The murder in Las Vegas of retired California police chief Andreas Probst shows just how committed most media are to sidelining stories that don’t further the progressive agenda.
Probst was allegedly murdered while bicycling by two teens in a vicious hit and run.
The duo initially weren’t charged with homicide — but then a video they filmed in the car exposed them as cold-blooded killers, planning and giggling about the killing.
The video is hard to watch.
“Ready?” asks the driver — Jesus Ayala, 17.
“Yeah, hit his ass,” says the passenger — Jzamir Keys, 16.

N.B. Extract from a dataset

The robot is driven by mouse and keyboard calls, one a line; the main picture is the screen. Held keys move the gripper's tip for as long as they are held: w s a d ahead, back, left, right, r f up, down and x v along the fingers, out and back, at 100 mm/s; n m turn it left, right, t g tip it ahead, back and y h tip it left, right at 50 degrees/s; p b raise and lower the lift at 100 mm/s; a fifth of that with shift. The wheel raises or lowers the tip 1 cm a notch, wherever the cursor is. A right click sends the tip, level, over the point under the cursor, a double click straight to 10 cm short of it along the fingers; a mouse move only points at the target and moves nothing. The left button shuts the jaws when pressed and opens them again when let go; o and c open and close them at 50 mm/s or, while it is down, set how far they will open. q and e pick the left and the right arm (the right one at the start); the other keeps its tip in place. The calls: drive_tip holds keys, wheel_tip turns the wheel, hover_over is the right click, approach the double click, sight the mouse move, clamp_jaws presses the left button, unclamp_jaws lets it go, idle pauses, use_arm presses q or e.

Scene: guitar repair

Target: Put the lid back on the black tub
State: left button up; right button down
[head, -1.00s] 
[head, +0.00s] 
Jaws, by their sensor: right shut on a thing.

And the killing was merely the capstone in a vehicular crime spree: The pair had already hit someone else that day with their car (that victim survived).

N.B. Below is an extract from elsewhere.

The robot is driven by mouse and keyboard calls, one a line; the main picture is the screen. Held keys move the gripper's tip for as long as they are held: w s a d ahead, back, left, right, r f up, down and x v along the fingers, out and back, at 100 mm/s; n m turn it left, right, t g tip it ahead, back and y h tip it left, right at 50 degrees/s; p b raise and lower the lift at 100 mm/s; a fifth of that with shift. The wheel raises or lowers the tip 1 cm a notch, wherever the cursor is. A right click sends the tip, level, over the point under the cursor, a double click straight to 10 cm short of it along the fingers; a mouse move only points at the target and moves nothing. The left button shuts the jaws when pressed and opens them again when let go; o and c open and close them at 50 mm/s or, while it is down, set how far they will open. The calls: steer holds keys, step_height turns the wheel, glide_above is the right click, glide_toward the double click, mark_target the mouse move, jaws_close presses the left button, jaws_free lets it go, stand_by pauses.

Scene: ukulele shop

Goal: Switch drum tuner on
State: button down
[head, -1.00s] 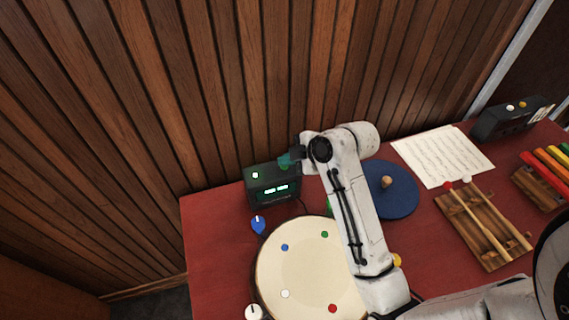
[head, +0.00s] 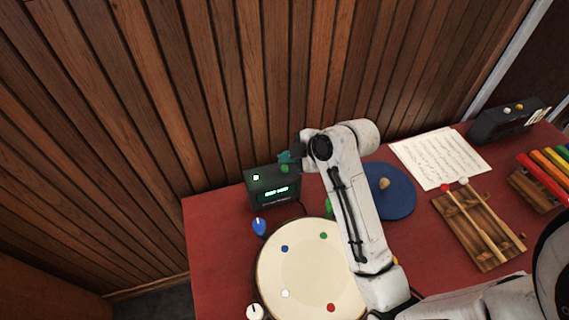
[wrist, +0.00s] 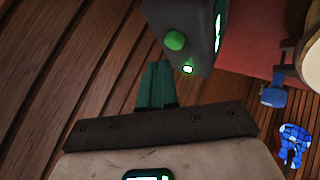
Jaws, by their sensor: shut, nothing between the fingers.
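The drum tuner (head: 259,200) is a dark box at the back left of the table, against the wood wall. Its front display (head: 276,193) glows green, with text too small to read. A small bright light (head: 256,177) shines on its top. A green button (wrist: 174,40) stands on the tuner's top in the wrist view, near the lit lamp (wrist: 187,69). My gripper (head: 287,158) has teal fingers, shut and empty, just above and behind the button. In the wrist view the fingertips (wrist: 155,75) appear apart from the button.
A round drum (head: 300,265) with coloured dots stands in front of the tuner, with a blue peg (head: 259,226) between them. A blue disc (head: 392,200), sheet music (head: 440,157), and a wooden block with mallets (head: 463,240) lie to the right.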

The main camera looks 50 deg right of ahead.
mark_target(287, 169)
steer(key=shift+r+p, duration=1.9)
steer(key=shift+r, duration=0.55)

The crime is so violent, so nihilistic, one would expect a national spotlight on it.
Yet that simply hasn’t happened in the month since the killing.
The New York Times, Washington Post and CNN are all in the wind.
Yes, there has been some wider US coverage.
But much of that has centered around the attacks a Las Vegas reporter received on Twitter for an outdated headline in the obituary she wrote for Probst.
If this story fit into a favored prog category, such as “white cop kills black man,” it’d get blared to the heavens because it advances the progressive political project.
And as a result what may be the most disturbing aspect of the crime goes largely unmentioned; i.e. that the killers seem likely to have done it with the intent of posting it.
Seems “Deranged, Amoral Teens Murder Retired Cop for Likes” has no place in the media liberals’ preferred “narrative ecology.”
Nor does “Social Media Promotes Social Decay.”
All injustices deserve attention. Picking only the ones that push your political agenda forward should have no place in the press.